Terman se sait différent des autres enfants, dépourvus de curiosité. Il a appris à lire avant d’arriver dans cette salle de classe sans livres et, avant la fin du premier trimestre, le professeur lui fait sauter deux classes. Sa supériorité intellectuelle lui est encore confirmée à l’occasion du passage d’un représentant de commerce à la ferme familiale. Devant cette maisonnée manifestement intéressée par la lecture, le représentant décide d’essayer de leur vendre un ouvrage sur la phrénologie. Afin de démontrer les théories qu’il contient, il s’assoit avec les enfants Terman autour du feu et se met à leur examiner le crâne. La forme du crâne, explique-t-il, peut révéler leurs vertus et leurs vices. Apparemment, il est particulièrement impressionné par les bosses et les saillies que ses doigts détectent sous les épaisses boucles rousses de Lewis et il fait la prédiction que le garçonnet accomplira « de grandes choses ».
« Je crois que cette prédiction a quelque peu renforcé ma confiance en moi-même et m’a poussé à poursuivre des objectifs plus ambitieux que ceux que je me serais peut-être fixés sans elle », commenta-t-il par la suite.
Quand il est recruté en 1910 par l’université de Stanford à un poste prestigieux, Terman sait depuis longtemps que la phrénologie est une pseudoscience et que les bosses qu’il a sur le crâne ne reflètent en rien ses capacités. Mais il persiste à croire que l’intelligence est une sorte de caractère inné qui détermine le cours de la vie, et voici qu’il découvre un nouvel instrument pour différencier les « simples d’esprit » des enfants « doués ».

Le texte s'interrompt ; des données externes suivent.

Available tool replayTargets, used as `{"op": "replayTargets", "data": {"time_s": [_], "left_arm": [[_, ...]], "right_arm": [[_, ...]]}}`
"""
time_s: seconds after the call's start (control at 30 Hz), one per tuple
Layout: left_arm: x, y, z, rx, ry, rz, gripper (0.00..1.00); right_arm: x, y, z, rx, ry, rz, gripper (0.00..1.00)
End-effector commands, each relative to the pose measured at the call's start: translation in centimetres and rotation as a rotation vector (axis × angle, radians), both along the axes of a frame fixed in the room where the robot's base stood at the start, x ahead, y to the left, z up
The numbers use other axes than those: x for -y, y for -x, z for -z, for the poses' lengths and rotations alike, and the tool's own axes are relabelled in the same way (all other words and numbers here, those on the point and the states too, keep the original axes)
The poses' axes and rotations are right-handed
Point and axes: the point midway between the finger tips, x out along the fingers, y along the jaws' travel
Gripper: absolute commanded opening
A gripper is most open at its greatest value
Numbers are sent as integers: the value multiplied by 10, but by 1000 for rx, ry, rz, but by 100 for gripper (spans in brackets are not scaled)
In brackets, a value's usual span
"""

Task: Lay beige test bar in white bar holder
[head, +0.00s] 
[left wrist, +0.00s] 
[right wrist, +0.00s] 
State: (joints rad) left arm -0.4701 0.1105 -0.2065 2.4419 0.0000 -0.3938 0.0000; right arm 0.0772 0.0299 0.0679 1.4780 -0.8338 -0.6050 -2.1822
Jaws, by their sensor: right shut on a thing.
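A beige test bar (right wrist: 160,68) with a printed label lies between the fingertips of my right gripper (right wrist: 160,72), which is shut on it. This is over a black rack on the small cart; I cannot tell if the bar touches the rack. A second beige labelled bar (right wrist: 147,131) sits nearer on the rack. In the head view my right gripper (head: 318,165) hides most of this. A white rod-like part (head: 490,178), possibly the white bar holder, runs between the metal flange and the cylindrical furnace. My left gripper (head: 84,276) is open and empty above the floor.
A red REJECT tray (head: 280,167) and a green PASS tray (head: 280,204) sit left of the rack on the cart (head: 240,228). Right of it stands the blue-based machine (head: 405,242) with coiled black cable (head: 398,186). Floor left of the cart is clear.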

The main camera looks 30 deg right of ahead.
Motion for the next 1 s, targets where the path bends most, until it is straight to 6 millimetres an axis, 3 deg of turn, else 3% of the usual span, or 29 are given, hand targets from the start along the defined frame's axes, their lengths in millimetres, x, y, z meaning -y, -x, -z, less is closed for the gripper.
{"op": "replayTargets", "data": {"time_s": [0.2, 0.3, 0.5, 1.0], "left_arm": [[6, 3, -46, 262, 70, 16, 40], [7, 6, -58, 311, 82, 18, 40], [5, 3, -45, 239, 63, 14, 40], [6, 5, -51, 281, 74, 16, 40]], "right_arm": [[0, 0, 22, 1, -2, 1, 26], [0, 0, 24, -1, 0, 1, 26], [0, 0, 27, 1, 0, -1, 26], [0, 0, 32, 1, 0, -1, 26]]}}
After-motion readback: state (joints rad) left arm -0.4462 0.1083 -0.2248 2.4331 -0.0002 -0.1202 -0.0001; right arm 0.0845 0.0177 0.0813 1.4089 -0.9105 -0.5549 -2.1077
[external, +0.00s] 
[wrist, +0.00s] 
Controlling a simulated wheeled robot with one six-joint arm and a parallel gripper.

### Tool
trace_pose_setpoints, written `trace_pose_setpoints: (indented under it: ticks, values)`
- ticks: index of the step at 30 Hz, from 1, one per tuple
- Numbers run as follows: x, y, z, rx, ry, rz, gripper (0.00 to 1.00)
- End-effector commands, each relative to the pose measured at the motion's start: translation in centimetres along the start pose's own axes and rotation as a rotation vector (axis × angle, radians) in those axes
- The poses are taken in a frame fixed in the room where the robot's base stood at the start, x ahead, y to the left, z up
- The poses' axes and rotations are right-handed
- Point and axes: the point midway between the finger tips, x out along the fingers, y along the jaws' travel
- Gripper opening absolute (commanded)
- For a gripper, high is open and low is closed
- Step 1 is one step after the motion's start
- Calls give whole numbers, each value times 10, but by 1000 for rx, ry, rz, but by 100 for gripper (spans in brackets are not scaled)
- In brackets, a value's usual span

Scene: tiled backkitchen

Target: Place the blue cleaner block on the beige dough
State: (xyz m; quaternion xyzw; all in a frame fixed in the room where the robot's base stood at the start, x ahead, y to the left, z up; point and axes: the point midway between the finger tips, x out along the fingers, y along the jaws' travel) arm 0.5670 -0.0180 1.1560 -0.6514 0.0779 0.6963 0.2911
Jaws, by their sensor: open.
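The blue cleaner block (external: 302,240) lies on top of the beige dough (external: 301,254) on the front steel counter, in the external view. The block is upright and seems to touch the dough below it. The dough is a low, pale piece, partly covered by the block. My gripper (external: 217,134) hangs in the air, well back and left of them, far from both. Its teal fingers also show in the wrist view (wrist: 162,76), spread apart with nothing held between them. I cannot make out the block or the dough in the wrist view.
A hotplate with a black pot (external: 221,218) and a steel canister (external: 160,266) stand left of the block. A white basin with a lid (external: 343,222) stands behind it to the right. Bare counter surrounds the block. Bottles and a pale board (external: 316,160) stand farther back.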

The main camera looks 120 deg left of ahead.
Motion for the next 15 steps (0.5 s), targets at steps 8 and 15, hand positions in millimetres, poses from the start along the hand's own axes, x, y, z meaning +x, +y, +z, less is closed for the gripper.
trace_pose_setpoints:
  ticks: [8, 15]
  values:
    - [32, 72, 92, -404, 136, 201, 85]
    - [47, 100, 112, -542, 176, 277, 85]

L’objet de sa fascination est un test développé par Alfred Binet, célèbre psychologue du Paris de la fin du XIXe siècle. Dans la droite ligne du principe républicain d’égalité entre tous les citoyens, le gouvernement venait d’introduire l’enseignement obligatoire pour tous les enfants de 6 à 13 ans. Cependant, certains ne parvenaient pas à saisir leur chance, aussi le ministère de l’Instruction publique se trouvait-il face à un dilemme : fallait-il instruire les « imbéciles » séparément au sein de l’école ou bien les envoyer dans des asiles ? Avec le concours de Théodore Simon, Binet mit au point un test conçu pour aider les enseignants à mesurer les progrès de l’enfant afin d’adapter leur enseignement aux besoins de chacun.
Pour le lecteur moderne, certaines des questions de ce test peuvent paraître absurdes. Dans un test de vocabulaire, Binet présente aux enfants des dessins représentant des visages de femmes et leur demande de désigner « le plus joli ». Mais bon nombre des tâches proposées reflètent sans aucun doute des compétences de première importance qui se révéleraient essentielles pour leur réussite ultérieure. Pour évaluer la mémoire à court terme, Binet récitait par exemple une série de nombres ou de mots que l’enfant devait restituer dans le bon ordre. Une autre tâche, visant à évaluer leur agilité verbale, consistait à former une phrase à partir de trois mots imposés.